— START —
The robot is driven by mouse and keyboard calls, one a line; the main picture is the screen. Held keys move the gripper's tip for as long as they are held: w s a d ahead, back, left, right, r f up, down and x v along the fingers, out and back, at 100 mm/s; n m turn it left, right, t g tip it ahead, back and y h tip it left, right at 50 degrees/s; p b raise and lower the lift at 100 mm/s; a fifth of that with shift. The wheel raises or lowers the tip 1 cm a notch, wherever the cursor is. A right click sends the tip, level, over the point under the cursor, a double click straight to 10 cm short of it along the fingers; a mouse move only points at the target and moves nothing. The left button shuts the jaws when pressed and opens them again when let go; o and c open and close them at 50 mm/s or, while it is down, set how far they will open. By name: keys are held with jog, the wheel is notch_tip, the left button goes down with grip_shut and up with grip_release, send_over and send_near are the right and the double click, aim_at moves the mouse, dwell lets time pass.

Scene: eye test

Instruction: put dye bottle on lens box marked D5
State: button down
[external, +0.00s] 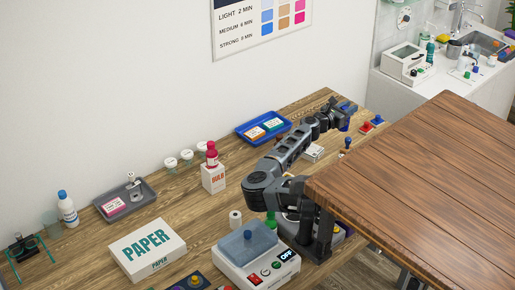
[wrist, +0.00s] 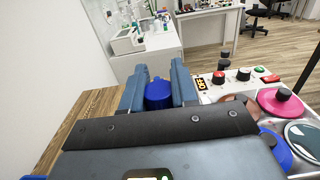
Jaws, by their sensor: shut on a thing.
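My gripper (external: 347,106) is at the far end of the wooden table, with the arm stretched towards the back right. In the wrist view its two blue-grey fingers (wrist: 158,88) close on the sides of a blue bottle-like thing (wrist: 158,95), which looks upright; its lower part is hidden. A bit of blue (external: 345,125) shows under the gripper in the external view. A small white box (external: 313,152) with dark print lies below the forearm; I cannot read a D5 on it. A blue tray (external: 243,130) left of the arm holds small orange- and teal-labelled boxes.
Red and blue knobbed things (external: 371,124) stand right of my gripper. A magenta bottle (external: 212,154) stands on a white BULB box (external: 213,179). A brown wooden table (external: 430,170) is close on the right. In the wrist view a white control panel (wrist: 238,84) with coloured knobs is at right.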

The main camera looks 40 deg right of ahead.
— END —
Exercise – From the material above, copy everything exactly but the pictures.

Problem solution –
The robot is driven by mouse and keyboard calls, one a line; the main picture is the screen. Held keys move the gripper's tip for as long as they are held: w s a d ahead, back, left, right, r f up, down and x v along the fingers, out and back, at 100 mm/s; n m turn it left, right, t g tip it ahead, back and y h tip it left, right at 50 degrees/s; p b raise and lower the lift at 100 mm/s; a fifth of that with shift. The wheel raises or lowers the tip 1 cm a notch, wherever the cursor is. A right click sends the tip, level, over the point under the cursor, a double click straight to 10 cm short of it along the fingers; a mouse move only points at the target and moves nothing. The left button shuts the jaws when pressed and opens them again when let go; o and c open and close them at 50 mm/s or, while it is down, set how far they will open. By name: keys are held with jog, the wheel is notch_tip, the left button goes down with grip_shut and up with grip_release, send_over and send_near are the right and the double click, aim_at moves the mouse, dwell lets time pass.

Scene: eye test

Instruction: put dye bottle on lens box marked D5
State: button down
[external, +0.00s] 
[wrist, +0.00s] 
Jaws, by their sensor: shut on a thing.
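My gripper (external: 347,106) is at the far end of the wooden table, with the arm stretched towards the back right. In the wrist view its two blue-grey fingers (wrist: 158,88) close on the sides of a blue bottle-like thing (wrist: 158,95), which looks upright; its lower part is hidden. A bit of blue (external: 345,125) shows under the gripper in the external view. A small white box (external: 313,152) with dark print lies below the forearm; I cannot read a D5 on it. A blue tray (external: 243,130) left of the arm holds small orange- and teal-labelled boxes.
Red and blue knobbed things (external: 371,124) stand right of my gripper. A magenta bottle (external: 212,154) stands on a white BULB box (external: 213,179). A brown wooden table (external: 430,170) is close on the right. In the wrist view a white control panel (wrist: 238,84) with coloured knobs is at right.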

The main camera looks 40 deg right of ahead.

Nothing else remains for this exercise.